▶ [Written task]: Copy the data that follows exactly. Include no pictures.

▶ [Given records]:

▼▼▼

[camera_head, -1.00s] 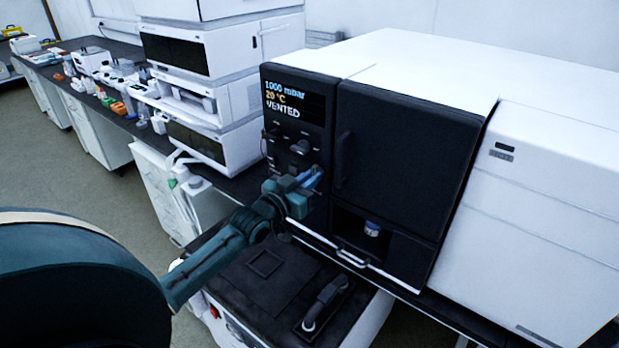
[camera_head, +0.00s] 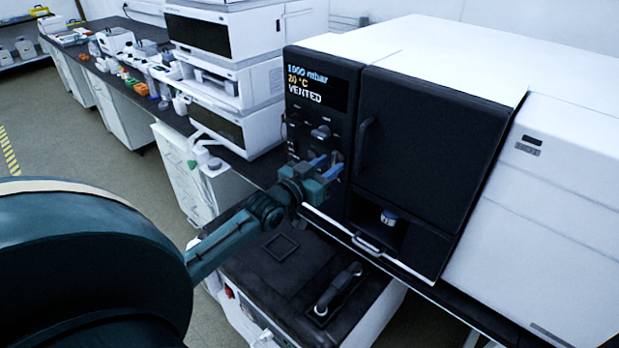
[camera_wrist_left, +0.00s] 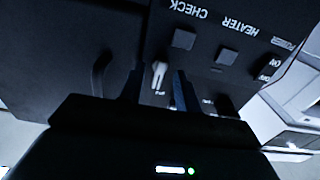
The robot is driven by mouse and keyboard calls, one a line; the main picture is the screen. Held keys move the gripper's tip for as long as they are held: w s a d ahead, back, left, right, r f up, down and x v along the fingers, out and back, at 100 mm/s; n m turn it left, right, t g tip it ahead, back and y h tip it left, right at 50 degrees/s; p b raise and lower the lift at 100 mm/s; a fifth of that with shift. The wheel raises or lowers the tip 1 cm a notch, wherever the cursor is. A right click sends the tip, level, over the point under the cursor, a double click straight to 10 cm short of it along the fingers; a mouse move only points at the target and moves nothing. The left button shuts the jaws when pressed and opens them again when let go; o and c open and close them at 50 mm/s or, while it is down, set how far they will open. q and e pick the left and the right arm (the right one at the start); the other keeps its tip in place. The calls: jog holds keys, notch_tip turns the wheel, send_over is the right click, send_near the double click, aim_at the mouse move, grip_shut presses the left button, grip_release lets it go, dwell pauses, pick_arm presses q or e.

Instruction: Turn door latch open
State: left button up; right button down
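The instrument's black door (camera_head: 432,145) is closed and has a dark vertical handle (camera_head: 365,142) at its left edge. Left of it is the black control panel (camera_head: 308,125) with a lit screen reading VENTED. My left gripper (camera_head: 332,166) is at the lower part of this panel. In the left wrist view, a small pale lever (camera_wrist_left: 158,75) stands between the two spread fingers of my left gripper (camera_wrist_left: 158,88), with gaps beside it. I cannot tell for sure that this lever is the door latch. My right gripper is not in view.
A small vial (camera_head: 389,217) sits in the recess below the door. A black-topped unit (camera_head: 280,250) with a dark handle is below my left arm. A stack of white modules (camera_head: 235,80) stands to the left. Open floor lies at the far left.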

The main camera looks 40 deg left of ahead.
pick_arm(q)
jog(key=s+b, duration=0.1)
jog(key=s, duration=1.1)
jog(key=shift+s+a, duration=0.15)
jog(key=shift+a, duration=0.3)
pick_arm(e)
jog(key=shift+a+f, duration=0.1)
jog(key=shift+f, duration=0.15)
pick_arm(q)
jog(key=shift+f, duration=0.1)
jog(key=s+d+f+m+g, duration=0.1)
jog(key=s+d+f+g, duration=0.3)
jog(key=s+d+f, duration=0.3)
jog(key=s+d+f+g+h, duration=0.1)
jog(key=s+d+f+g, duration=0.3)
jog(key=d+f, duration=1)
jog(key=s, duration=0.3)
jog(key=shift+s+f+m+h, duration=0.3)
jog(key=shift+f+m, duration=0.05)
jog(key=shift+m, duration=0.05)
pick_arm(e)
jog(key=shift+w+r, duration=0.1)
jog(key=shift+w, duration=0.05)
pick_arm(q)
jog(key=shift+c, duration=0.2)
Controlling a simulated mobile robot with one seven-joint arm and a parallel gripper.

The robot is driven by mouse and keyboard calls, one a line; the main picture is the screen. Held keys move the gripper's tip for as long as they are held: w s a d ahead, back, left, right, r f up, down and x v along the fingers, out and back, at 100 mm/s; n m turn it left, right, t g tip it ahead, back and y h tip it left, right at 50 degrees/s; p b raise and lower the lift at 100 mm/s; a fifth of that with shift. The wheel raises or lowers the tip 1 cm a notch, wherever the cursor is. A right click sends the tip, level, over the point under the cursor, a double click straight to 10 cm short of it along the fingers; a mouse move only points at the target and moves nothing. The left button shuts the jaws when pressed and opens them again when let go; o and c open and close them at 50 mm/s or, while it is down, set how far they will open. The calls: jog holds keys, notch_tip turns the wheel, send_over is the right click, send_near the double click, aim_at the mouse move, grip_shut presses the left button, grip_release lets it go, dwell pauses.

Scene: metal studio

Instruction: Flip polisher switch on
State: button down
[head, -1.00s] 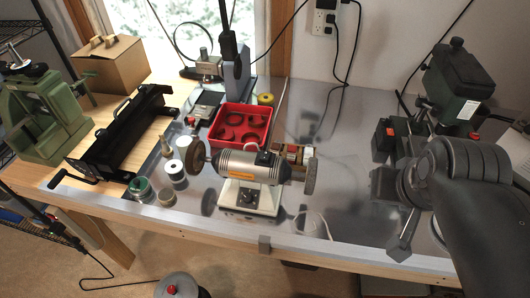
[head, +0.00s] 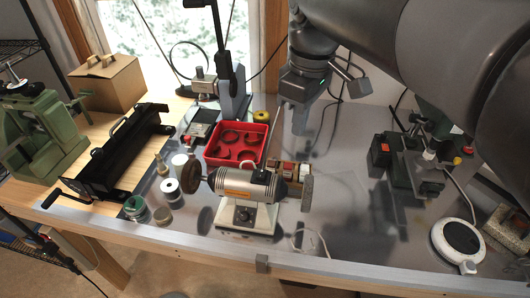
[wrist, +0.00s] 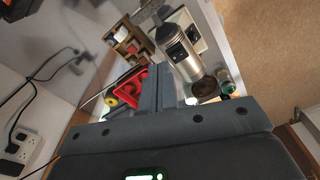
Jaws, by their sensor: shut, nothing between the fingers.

▲▲▲

▶ [Result for this exercise]:
[camera_head, -1.00s] 
[camera_head, +0.00s] 
[camera_wrist_left, +0.00s] 
The robot is driven by mouse and keyboard calls, one a line; the main picture is the screen. Held keys move the gripper's tip for as long as they are held: w s a d ahead, back, left, right, r f up, down and x v along the fingers, out and back, at 100 mm/s; n m turn it left, right, t g tip it ahead, back and y h tip it left, right at 50 degrees/s; p b raise and lower the lift at 100 mm/s; a fifth of that with shift. The wheel raises or lowers the tip 1 cm a notch, wherever the cursor is. A right click sends the tip, level, over the point under the cursor, a double click straight to 10 cm short of it along the fingers; a mouse move only points at the target and moves nothing. The left button shuts the jaws when pressed and opens them again when let go; o and c open and close them at 50 mm/s or, while it is down, set how far they will open. q and e pick the left and the right arm (the right one at the start); the other keeps its tip in place. The calls: jog holds keys, notch_tip turns the wheel, send_over is the right click, send_near the double click, aim_at the mouse move, grip_shut presses the left button, grip_release lets it go, dwell pauses, pick_arm presses q or e.

Instruction: Turn door latch open
State: left button up; right button down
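The instrument's black door (camera_head: 432,145) is closed and has a dark vertical handle (camera_head: 365,142) at its left edge. Left of it is the black control panel (camera_head: 308,125) with a lit screen reading VENTED. My left gripper (camera_head: 332,166) is at the lower part of this panel. In the left wrist view, a small pale lever (camera_wrist_left: 158,75) stands between the two spread fingers of my left gripper (camera_wrist_left: 158,88), with gaps beside it. I cannot tell for sure that this lever is the door latch. My right gripper is not in view.
A small vial (camera_head: 389,217) sits in the recess below the door. A black-topped unit (camera_head: 280,250) with a dark handle is below my left arm. A stack of white modules (camera_head: 235,80) stands to the left. Open floor lies at the far left.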

The main camera looks 40 deg left of ahead.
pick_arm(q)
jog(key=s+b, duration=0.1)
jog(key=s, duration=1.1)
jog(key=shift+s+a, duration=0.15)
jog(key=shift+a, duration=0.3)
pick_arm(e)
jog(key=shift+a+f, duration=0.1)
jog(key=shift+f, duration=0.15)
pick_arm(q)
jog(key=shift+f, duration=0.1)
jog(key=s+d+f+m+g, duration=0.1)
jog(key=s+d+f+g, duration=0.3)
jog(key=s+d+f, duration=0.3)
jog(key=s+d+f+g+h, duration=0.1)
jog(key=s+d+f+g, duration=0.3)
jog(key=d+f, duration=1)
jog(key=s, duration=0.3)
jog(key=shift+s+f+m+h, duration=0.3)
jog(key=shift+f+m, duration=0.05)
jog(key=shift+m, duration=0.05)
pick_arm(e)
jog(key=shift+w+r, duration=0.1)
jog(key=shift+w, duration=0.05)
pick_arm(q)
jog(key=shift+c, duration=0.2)
Controlling a simulated mobile robot with one seven-joint arm and a parallel gripper.

The robot is driven by mouse and keyboard calls, one a line; the main picture is the screen. Held keys move the gripper's tip for as long as they are held: w s a d ahead, back, left, right, r f up, down and x v along the fingers, out and back, at 100 mm/s; n m turn it left, right, t g tip it ahead, back and y h tip it left, right at 50 degrees/s; p b raise and lower the lift at 100 mm/s; a fifth of that with shift. The wheel raises or lowers the tip 1 cm a notch, wherever the cursor is. A right click sends the tip, level, over the point under the cursor, a double click straight to 10 cm short of it along the fingers; a mouse move only points at the target and moves nothing. The left button shuts the jaws when pressed and opens them again when let go; o and c open and close them at 50 mm/s or, while it is down, set how far they will open. The calls: jog holds keys, notch_tip turns the wheel, send_over is the right click, send_near the double click, aim_at the mouse move, grip_shut presses the left button, grip_release lets it go, dwell pauses.

Scene: metal studio

Instruction: Flip polisher switch on
State: button down
[head, -1.00s] 
[head, +0.00s] 
[wrist, +0.00s] 
Jaws, by their sensor: shut, nothing between the fingers.

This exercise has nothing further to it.